Now, you might wanted to quickly verify the solution using Symbolic.symbolic_linear_solve we met in Section 3.2. Unfortunately, we cannot use r^3 (r to the 3rd power) as an argument (and solve for r), since then it wouldn’t be a linear equation (to be linear the maximum power must be equal to 1) required by _linear_solve. We could have used other, more complicated solver, but instead we will keep things simple and apply a little trick:

import Symbolics as Sym

# fraction - 4/3, p - π, r3 - r^3, v - volume
Sym.@variables fraction p r3 v
Sym.symbolic_linear_solve(fraction * p * r3 ~ v, r3)

v / (fraction*p)

So, instead of writing the formula as it is, we just named our variables fraction, p, r3 and v. Anyway, according to Sym.symbolic_linear_solve \(r^3 = v / (\frac{4}{3} * \pi)\), which is actually the same as Equation 7 above [since e.g. 18 / 2 / 3 == 18 / (2 * 3)]. Ergo, we may be fairly certain we correctly solved Equation 7 and therefore Equation 8.

Once, we confimed the validity of the formula in Equation 8, all that’s left to do is to translate it into Julia code.

function getSphere(volume::Flt)::Sphere
    # cbrt - fn that calculates cube root of a number
    radius::Flt = cbrt(volume / (4/3) / pi)
    return Sphere(radius)
end

Note: If there were no function for \(\sqrt[3]{x}\) you could easily define it yourself with: getCbrt(x) = x^(1/3) (here I used a single expression function for brevity) since \(\sqrt[n]{x} = x^{1/n}\).

Time to test how it works. Let’s see if we can divide bigS (actually its volume: bigV) into 4 smaller drops of total volume equal to bigV.

# isapprox compares variables for equality
# accounts for possible rounding error
isapprox(
    getSphere(bigV / 4) |> getVolume,
    bigV / 4
)

true

Once we got that working, we evaluate the total area of the droplets of different size.

sumsOfAreas = [bigA]
sumsOfVolumes = [bigV]
radii = [bigS.radius]

numsOfDroplets = collect(4:4:12)
for nDrops in numsOfDroplets
    # local variables smallS, smallV, smallA, sumSmallAs, sumSmallVs
    # visible only in for loop
    smallS = getSphere(bigV / nDrops)
    smallV = getVolume(smallS)
    smallA = getSurfaceArea(smallS)
    sumSmallAs = smallA * nDrops
    sumSmallVs = smallV * nDrops
    push!(sumsOfAreas, sumSmallAs)
    push!(sumsOfVolumes, sumSmallVs)
    push!(radii, smallS.radius)
end

prepend!(numsOfDroplets, 1)

We begin by initializing vectors that will hold the sumsOfAreas, sumsOfvolumes, and radii of our lipid droplets. Then we define the number of droplets that we want to split our big droplet into (numsOfDroplets). For each of those (for nDrops in numsOfDroplets) we determine the radius (smallS = getSphere), volume (smallV) and surface area (smallA) of a single small droplet as well as total area (sumSmallAs) and total volume (sumSmallVs) of nDrops. We add the total area, total volume and radius of a single droplet to the sumsOfAreas, sumsOfVolumes, and radii vectors, respectively. In the end we prepend 1 to the numOfDroplets, since we started with one big droplet (bigS).
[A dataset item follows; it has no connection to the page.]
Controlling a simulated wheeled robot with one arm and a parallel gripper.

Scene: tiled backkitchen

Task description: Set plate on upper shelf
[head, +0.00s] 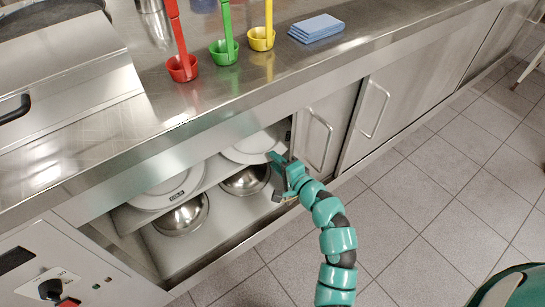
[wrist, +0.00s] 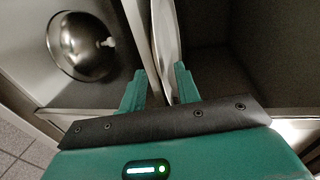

BTW. Notice that smallS, smallV, smallA, sumSmallAs, sumSmallVs are all local variables defined for the first time in the for loop and visible only inside of it. If you try to print out their values outside of the loop you will get an error like ERROR: UndefVarError: 'smallS' not defined.

Anyway, now, we can either examine the vectors (sumsOfAreas, sumsOfVolumes, radii, numOfDroplets) one by one, or do one better and present them on a graph with e.g. CairoMakie (I’m not going to explain the code below, for reference see my previous book or CairoMakie tutorial).

import CairoMakie as Cmk

fig = Cmk.Figure();
ax = Cmk.Axis(fig[1, 1],
              title="Lipid droplet size vs. summaric surface area",
              xlabel="number of lipid droplets",
              ylabel="total surface area [μm²]", xticks=0:13);
Cmk.scatter!(ax, numsOfDroplets, sumsOfAreas, markersize=radii .* 5,
             color="gold1", strokecolor="black");
Cmk.xlims!(ax, -3, 16);
Cmk.ylims!(ax, 800, 3000);
Cmk.text!(ax, numsOfDroplets, sumsOfAreas .- 150,
    text=map(r -> "single droplet radius = $(round(r, digits=2)) [μm]",
             radii),
    fontsize=12, align=(:center, :center)
);
Cmk.text!(ax, numsOfDroplets, sumsOfAreas .- 250,
    text=map((v, n) ->
    "volume ($n droplet/s) = $(round(v, digits=2)) [μm³]",
    sumsOfVolumes, numsOfDroplets),
    fontsize=12, align=(:center, :center)
);
fig

Behold.

So it turns out that what they taught me in the school all those years ago is actually true. But only now I can finally see it. Nice.